9.                CS Lewis has written on forgiveness in his book, “The Weight of Glory,” with these words, "To be a Christian means to forgive the inexcusable, because God has forgiven the inexcusable in you.  This is hard.  It is perhaps not so hard to forgive a single person great injury.  But to forgive the incessant provocations of daily life -- to keep on forgiving the bossy mother-in-law, the bullying husband, the nagging wife, the selfish daughter, the deceitful son -- how can we do it?  Only, I think, by remembering where we stand, by meaning our words when we say our prayers each night "forgive us our trespasses as we forgive those that trespass against us."  We are offered forgiveness on no other terms. To refuse is to refuse God's mercy for ourselves."  (C.S. Lewis, The Weight of Glory, "On Forgiveness")

10.             Forgiveness isn’t always easy.  In fact, forgiveness can at times be among the hardest things as Christians we are called to do.  When we have been hurt deeply or repeatedly, it can be next to impossible to forgive.  How do you forgive the person who has abused you?  How do you forgive the spouse who cheated on you?  How do you forgive the person who stole from you?

11.             In this quote, C.S. Lewis says that the key is keeping in mind the consequences if we do not forgive.  God will not forgive us if we do not forgive someone else.  And why should He?  He offers us a priceless gift.  No matter who you are, you have been forgiven much. It is true that some of us have been forgiven more than others, yet, we all have been forgiven the unpardonable; namely, we all have been forgiven for turning our back on our Creator.  Accordingly, if we refuse to forgive others we are rejecting God's mercy that has been freely given to us. God does not "command" us to forgive because He wants us to do the impossible.  The opposite of forgiveness is bitterness and bitterness eats at your soul. The person who refuses to forgive destroys their own soul.

12.             I remember my Hebrew Professor Dr. Reed Lessing describing to us the book of Jonah in the Old Testament.  At the end of the book in Chapter 4, Jonah the Prophet is upset that God has had mercy on the Ninevites, who are enemies of God’s people.  God reminds Jonah that He will have mercy on whom He will have mercy. Jonah chapter 4 says, “1 But to Jonah this seemed very wrong, and he became angry. 2 He prayed to the Lord, “Isn’t this what I said, Lord, when I was still at home? That is what I tried to forestall by fleeing to Tarshish. I knew that you are a gracious and compassionate God, slow to anger and abounding in love, a God who relents from sending calamity. 3 Now, Lord, take away my life, for it is better for me to die than to live.” 4 But the Lord replied, “Is it right for you to be angry?..”11 And should I not have concern for the great city of Nineveh, in which there are more than a hundred and twenty thousand people who cannot tell their right hand from their left—and also many animals?” Dr. Lessing then told our class that having a spirit of unforgiveness is like taking a gun and pointing it to your head, pulling the trigger and then expecting it to hit the person that you are angry and bitter about.  Holding a grudge and having resentment hurts us more than it hurts the person we are angry at.

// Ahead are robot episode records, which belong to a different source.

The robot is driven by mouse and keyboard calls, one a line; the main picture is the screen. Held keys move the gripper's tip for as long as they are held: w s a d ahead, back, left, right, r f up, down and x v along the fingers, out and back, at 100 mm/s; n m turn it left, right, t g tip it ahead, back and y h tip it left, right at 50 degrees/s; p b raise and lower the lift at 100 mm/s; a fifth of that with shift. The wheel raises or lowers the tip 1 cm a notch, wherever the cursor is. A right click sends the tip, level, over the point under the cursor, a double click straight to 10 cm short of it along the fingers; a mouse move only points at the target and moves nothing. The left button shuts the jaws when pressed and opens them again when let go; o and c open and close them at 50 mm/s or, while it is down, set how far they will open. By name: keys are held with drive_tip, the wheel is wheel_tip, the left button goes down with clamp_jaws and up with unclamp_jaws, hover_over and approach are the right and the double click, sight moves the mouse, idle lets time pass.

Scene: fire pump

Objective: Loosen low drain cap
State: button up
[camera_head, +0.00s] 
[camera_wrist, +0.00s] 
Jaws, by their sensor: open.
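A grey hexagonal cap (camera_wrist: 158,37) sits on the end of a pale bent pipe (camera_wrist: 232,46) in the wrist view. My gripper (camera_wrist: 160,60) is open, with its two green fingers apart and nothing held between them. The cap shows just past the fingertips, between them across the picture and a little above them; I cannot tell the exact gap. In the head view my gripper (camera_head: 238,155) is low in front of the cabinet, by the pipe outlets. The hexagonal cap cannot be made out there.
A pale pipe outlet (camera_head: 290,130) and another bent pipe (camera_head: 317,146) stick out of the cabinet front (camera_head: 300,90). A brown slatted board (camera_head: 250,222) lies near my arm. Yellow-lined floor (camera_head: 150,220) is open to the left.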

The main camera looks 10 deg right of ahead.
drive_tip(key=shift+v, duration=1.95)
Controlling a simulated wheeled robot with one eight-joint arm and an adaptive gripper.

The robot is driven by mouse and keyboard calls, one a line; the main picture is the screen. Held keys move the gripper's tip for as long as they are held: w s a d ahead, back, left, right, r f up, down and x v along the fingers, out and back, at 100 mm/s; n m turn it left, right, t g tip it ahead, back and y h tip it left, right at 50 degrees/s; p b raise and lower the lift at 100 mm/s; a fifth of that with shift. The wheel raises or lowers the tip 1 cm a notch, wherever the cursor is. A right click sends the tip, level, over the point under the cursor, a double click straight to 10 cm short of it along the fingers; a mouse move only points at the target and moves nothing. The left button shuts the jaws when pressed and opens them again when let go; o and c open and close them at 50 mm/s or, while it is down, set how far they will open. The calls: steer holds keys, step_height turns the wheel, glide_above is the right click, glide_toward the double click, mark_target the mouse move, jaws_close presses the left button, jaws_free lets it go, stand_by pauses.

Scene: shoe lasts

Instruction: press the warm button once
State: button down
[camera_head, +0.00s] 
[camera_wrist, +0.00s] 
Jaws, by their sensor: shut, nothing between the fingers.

13.               God wants us to forgive others because He knows it’s impossible for us to lead healthy lives without forgiving. There’s no magic bullet to be able to forgive easily. However, the person who refuses to forgive has not readily accepted how much God has forgiven them.  God will always give you the strength to forgive if you willingly ask for the Holy Spirit’s help. Let's be people who are quick to forgive and extend grace to those in our lives.

14.             Here in Matthew 18 our Savior Jesus teaches us that our lives as Christians aren’t lived in isolation from one another.  In fact He says, “Where two or three are gathered in my name, there I am with them.”  More than that, on the 6th day when God was creating man, He said that it wasn’t good for man to be alone.  Brothers and sisters in Christ we are created for community, just as there is a community within the Godhead of Father, Son and Holy Spirit, so too we have a community in which we are called to here in the church where we are to love one another and bear each other’s burdens.

15.             So as much as we might seek to be alone on occasion, the fact remains that we live in community and daily interact with people God puts into our lives.  Therefore, human relationships are a concern for the child of God.  Because we communicate with and live among both believers and nonbelievers, our personal associations give us opportunity not only to show our Christianity but also to share our Christianity. 

16.             It’s important that this section of Matthew’s Gospel isn’t merely considered a “how to” guide to relationships with a law oriented approach regarding what we must do and not do.  Instead, it’s a vivid description of the way life works when the Gospel of our Lord Jesus is the operating principle.  Our Savior Jesus, who came to this world to be among us, not apart from us, brings us peace between God and us. St. Paul writes in Romans chapter 5, “8but God shows his love for us in that while we were still sinners, Christ died for us. 9Since, therefore, we have now been justified by his blood, much more shall we be saved by him from the wrath of God. 10For if while we were enemies we were reconciled to God by the death of his Son, much more, now that we are reconciled, shall we be saved by his life. 11More than that, we also rejoice in God through our Lord Jesus Christ, through whom we have now received reconciliation.”  A natural result of this reconciliation is that we live in peace with one another.  Amen. The peace of God that passes all understanding guard your hearts and minds in Christ Jesus until life everlasting. Amen.